> Written instruction:
Return only those lines from the line containing "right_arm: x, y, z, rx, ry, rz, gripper" to the line containing "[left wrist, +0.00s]", both included, and please omit the pictures.
— BEGIN —
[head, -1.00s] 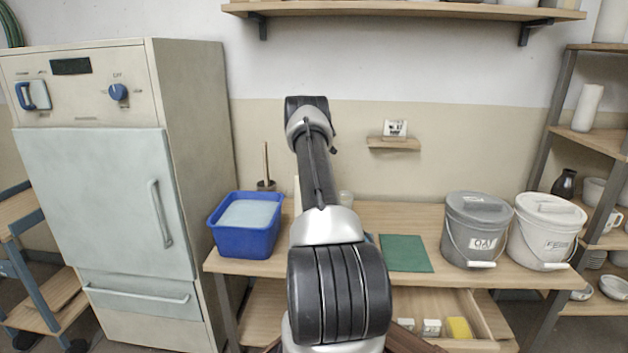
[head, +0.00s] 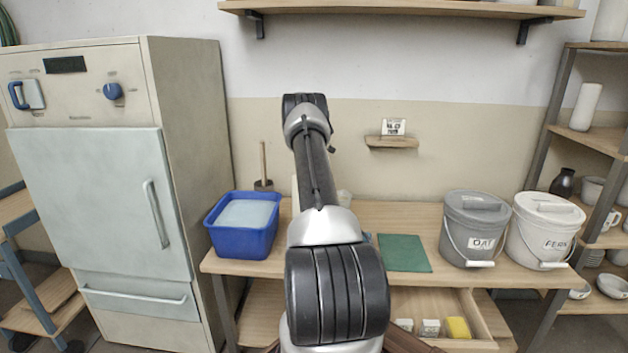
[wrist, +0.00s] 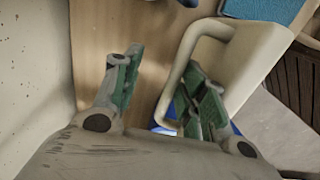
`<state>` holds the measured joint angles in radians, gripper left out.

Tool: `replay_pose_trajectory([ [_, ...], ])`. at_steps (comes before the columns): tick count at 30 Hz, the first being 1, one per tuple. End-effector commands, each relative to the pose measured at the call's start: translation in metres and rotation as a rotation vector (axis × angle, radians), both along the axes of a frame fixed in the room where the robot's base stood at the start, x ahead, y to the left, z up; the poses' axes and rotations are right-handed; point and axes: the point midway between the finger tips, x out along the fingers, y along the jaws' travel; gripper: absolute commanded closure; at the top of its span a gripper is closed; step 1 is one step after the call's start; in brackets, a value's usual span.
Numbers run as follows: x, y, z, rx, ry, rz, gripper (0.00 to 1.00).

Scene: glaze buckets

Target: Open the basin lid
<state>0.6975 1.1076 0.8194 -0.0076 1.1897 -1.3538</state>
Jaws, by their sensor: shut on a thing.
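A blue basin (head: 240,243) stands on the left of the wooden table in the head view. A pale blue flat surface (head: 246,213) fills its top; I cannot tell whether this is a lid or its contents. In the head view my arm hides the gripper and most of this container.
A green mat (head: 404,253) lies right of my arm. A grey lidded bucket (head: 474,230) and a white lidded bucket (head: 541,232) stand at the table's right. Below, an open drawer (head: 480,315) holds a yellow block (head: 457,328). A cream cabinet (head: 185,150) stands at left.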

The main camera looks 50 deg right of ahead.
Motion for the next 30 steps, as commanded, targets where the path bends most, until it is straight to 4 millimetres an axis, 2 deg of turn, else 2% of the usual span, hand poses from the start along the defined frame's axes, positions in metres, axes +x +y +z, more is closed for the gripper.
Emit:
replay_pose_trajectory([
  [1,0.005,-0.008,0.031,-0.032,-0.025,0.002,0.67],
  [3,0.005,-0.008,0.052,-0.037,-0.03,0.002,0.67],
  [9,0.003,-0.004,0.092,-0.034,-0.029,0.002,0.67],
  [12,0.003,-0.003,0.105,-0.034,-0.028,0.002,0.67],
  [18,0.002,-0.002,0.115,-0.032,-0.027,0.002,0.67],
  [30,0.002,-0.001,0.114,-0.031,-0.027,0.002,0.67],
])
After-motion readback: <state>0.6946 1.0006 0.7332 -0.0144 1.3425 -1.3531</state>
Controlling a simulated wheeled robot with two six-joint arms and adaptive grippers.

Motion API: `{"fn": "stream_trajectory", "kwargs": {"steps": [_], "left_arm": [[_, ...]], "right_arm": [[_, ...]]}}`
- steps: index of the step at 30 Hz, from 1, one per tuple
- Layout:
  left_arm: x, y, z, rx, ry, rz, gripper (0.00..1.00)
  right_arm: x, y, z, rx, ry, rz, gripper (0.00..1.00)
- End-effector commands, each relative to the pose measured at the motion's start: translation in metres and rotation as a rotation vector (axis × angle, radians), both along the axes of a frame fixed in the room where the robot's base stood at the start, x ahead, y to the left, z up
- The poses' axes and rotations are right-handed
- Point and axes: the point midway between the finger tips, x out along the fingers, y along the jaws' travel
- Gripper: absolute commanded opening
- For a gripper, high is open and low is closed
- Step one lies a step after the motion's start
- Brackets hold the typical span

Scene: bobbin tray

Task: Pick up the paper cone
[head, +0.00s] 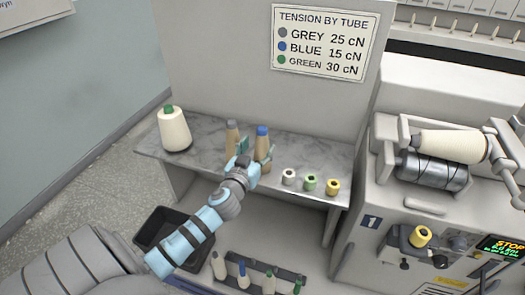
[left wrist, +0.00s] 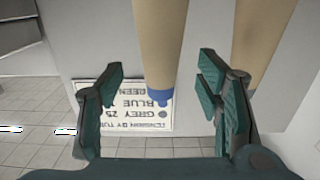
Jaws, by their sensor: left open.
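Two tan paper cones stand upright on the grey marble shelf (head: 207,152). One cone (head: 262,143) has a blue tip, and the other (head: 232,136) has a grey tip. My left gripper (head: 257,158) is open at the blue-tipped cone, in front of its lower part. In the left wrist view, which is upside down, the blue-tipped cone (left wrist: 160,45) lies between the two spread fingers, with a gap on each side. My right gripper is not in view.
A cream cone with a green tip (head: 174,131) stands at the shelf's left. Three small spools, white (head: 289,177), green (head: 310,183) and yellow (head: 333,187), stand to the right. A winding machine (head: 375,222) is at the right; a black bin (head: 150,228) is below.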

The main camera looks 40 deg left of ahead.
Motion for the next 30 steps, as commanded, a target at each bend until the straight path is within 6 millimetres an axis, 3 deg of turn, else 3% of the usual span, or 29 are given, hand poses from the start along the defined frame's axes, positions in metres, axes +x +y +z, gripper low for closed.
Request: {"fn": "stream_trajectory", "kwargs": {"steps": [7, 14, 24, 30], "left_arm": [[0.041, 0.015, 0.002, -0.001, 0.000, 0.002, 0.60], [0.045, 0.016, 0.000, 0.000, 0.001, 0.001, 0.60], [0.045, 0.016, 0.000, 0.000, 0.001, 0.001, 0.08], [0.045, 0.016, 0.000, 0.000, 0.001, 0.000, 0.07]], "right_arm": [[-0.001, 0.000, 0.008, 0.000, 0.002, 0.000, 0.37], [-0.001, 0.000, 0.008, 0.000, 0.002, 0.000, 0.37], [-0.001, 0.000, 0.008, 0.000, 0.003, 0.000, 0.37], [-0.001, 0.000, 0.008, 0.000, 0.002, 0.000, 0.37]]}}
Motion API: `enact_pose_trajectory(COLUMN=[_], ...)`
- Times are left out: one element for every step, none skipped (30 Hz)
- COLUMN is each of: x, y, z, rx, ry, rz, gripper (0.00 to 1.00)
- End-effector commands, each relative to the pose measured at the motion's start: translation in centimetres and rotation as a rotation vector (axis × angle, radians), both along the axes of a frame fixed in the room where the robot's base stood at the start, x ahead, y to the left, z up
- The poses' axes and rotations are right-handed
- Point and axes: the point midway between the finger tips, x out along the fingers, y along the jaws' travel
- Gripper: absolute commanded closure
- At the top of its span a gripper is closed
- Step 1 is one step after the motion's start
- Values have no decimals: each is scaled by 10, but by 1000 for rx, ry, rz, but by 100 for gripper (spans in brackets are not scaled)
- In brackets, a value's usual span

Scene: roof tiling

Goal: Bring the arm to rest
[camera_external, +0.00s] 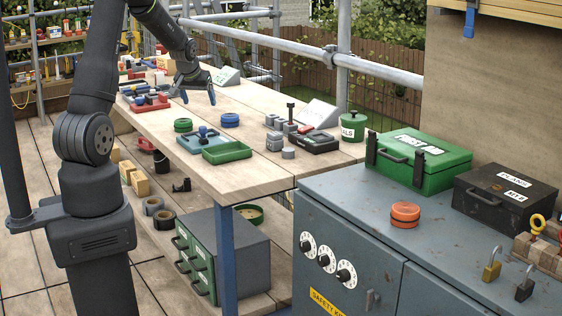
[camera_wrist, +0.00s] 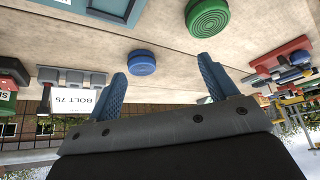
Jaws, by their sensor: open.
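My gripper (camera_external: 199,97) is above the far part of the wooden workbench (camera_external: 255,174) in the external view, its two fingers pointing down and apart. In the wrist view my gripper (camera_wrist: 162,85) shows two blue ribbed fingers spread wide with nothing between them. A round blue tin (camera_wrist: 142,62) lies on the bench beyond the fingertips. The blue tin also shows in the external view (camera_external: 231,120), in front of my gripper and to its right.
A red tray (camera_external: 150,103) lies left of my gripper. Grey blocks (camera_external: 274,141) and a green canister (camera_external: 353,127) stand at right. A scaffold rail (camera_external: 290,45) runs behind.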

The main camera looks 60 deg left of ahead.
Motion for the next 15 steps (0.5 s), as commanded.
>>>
— END —
> Response to the task:
  right_arm: x, y, z, rx, ry, rz, gripper (0.00..1.00)
- End-effector commands, each relative to the pose measured at the motion's start: translation in metres and rotation as a rotation vector (axis × angle, radians), both along the axes of a frame fixed in the room where the robot's base stood at the start, x ahead, y to the left, z up
- The poses' axes and rotations are right-handed
- Point and axes: the point midway between the finger tips, x out along the fingers, y along the jaws' travel
- Gripper: absolute commanded opening
- For a gripper, high is open and low is closed
- Step one lies a step after the motion's start
- Brackets hold the typical span

Scene: bobbin tray

Task: Pick up the paper cone
[head, +0.00s] 
[left wrist, +0.00s] 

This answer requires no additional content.